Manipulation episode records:
· · ·

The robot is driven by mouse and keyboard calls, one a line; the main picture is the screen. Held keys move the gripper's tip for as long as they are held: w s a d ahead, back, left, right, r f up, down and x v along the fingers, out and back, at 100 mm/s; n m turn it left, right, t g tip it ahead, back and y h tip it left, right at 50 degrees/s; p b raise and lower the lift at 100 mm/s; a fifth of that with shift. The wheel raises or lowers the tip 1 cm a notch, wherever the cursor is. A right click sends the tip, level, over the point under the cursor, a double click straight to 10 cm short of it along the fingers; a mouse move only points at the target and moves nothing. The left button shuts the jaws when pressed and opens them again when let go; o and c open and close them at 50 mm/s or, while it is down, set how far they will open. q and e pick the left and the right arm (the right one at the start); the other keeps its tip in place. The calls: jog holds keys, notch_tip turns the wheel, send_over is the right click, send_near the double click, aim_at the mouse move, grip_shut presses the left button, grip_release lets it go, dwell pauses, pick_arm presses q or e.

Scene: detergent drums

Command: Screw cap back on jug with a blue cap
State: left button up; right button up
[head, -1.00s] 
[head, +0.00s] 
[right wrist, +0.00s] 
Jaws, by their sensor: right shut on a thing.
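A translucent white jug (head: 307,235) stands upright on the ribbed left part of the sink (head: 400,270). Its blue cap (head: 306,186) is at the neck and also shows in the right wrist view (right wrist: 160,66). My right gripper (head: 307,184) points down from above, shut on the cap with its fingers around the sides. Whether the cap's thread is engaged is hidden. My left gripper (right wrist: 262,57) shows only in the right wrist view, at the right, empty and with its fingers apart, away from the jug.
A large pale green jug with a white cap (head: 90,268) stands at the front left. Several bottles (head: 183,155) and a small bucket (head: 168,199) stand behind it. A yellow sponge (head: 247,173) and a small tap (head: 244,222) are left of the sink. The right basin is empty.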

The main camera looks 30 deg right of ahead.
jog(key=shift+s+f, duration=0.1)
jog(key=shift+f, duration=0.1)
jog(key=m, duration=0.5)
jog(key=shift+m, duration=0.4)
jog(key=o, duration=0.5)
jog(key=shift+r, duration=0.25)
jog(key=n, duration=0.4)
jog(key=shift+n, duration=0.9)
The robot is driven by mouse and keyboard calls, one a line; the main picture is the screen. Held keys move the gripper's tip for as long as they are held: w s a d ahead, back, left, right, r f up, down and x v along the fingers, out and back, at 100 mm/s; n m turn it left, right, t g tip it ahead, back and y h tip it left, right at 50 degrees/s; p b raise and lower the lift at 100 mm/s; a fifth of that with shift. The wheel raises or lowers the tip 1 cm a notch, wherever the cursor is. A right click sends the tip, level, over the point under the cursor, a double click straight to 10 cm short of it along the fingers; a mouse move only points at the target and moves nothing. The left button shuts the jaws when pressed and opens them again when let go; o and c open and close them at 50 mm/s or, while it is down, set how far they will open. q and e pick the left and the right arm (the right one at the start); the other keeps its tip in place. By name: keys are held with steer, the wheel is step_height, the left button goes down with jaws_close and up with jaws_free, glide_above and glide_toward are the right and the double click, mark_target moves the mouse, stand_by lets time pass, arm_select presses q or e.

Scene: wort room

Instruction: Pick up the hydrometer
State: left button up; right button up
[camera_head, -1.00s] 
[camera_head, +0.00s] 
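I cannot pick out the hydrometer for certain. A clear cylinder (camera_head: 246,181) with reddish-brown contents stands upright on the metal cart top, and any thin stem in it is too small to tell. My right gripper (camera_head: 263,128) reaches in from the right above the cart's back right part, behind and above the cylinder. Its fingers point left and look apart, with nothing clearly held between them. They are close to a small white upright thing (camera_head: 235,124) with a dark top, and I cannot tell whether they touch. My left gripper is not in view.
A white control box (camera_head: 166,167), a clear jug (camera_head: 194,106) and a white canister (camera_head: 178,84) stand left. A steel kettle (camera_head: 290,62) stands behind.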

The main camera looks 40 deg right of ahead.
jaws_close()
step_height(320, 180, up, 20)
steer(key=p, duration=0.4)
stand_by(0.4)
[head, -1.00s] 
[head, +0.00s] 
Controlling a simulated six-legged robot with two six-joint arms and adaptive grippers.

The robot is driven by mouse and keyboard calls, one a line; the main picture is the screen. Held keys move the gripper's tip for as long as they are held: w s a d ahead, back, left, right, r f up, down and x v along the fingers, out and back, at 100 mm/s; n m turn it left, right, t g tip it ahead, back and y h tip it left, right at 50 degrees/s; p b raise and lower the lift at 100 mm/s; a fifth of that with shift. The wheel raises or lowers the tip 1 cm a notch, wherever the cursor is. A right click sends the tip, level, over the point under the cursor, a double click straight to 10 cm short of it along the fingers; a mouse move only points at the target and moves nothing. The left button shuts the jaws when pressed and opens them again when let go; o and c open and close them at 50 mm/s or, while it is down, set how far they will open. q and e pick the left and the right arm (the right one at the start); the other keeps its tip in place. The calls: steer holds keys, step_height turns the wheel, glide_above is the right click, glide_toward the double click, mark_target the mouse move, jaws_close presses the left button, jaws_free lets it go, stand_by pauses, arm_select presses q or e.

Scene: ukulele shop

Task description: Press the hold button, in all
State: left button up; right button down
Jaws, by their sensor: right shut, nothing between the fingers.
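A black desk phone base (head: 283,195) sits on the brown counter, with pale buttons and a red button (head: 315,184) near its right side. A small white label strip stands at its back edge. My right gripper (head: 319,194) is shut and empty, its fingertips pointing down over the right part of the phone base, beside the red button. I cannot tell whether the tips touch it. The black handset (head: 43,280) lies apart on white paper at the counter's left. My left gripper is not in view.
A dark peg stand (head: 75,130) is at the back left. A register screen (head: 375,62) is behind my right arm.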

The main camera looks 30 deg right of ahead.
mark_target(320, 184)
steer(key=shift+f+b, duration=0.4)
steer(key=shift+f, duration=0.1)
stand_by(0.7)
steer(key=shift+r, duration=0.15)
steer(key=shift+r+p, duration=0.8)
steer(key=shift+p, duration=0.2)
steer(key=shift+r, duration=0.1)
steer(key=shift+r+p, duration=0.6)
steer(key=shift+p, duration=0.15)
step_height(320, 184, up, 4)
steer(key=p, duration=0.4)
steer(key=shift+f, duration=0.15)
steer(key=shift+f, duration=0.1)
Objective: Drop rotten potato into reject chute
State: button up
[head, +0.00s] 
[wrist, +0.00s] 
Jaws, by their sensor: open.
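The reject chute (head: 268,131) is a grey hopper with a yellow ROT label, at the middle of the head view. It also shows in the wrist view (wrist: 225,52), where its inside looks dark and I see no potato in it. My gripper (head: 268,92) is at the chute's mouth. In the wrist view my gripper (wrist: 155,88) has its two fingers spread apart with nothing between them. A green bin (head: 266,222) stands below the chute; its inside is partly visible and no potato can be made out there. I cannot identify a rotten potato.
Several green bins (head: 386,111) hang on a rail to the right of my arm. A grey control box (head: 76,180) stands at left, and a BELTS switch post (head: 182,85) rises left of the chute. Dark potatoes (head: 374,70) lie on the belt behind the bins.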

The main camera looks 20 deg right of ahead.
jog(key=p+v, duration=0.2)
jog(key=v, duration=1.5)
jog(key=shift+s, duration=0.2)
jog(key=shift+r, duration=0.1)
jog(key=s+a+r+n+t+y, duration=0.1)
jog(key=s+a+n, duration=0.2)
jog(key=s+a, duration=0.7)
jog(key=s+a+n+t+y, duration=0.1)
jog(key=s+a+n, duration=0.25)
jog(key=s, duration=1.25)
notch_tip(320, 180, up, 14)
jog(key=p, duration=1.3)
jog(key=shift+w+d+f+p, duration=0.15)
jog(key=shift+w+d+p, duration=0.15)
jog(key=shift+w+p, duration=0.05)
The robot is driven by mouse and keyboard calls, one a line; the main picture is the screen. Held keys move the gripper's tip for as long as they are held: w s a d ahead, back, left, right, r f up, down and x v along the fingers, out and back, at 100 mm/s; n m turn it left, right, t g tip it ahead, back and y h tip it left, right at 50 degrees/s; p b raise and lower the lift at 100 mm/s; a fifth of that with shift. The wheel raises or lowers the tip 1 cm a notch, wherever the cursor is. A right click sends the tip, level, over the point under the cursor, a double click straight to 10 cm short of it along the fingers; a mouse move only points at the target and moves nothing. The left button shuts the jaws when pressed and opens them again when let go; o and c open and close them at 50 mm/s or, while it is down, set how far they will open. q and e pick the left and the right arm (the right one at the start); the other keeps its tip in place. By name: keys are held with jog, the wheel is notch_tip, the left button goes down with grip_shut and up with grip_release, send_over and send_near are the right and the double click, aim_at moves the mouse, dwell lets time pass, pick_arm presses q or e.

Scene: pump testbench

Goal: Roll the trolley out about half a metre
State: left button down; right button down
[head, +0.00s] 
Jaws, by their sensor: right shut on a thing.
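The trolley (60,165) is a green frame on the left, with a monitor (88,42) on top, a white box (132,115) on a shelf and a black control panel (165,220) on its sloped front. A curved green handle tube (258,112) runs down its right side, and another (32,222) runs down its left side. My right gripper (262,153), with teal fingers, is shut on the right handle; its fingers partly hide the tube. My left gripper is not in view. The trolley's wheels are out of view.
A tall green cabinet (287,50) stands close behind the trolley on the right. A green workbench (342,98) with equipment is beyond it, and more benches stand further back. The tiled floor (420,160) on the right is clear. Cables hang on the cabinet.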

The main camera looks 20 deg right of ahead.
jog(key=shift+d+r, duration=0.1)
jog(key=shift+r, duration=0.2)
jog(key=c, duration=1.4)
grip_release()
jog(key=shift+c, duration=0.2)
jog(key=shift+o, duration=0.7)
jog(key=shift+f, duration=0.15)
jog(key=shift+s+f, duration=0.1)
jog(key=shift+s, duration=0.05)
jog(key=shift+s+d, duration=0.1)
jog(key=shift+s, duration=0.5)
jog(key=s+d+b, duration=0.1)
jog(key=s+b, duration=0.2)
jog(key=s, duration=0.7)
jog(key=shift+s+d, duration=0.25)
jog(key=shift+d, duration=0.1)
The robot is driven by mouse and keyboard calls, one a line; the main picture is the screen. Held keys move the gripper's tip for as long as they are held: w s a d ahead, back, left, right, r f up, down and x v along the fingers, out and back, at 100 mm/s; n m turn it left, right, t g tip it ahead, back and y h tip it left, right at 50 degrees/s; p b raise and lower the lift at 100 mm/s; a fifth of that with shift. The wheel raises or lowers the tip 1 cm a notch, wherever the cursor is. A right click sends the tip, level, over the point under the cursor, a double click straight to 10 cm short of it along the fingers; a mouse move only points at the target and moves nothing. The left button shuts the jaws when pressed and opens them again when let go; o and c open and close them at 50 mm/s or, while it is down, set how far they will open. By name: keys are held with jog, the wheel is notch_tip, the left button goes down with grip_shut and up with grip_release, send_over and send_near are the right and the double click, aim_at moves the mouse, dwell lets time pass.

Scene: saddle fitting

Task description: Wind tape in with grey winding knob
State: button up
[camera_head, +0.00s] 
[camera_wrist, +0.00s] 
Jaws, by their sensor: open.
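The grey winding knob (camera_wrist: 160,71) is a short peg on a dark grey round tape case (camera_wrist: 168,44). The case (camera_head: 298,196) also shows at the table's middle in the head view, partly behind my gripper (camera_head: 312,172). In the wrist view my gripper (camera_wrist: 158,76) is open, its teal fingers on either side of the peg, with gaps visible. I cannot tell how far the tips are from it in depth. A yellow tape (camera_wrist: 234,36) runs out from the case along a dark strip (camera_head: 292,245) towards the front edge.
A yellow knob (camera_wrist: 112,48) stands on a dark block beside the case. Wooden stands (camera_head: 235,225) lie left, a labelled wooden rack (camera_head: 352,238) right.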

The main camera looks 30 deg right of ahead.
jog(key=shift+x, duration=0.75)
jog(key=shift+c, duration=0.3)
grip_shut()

· · ·

TASK TO COMPLETE -> Pick out each line above that includes "Scene" and show it.

FINISHED TASK ->
Scene: detergent drums
Scene: wort room
Scene: ukulele shop
Scene: pump testbench
Scene: saddle fitting

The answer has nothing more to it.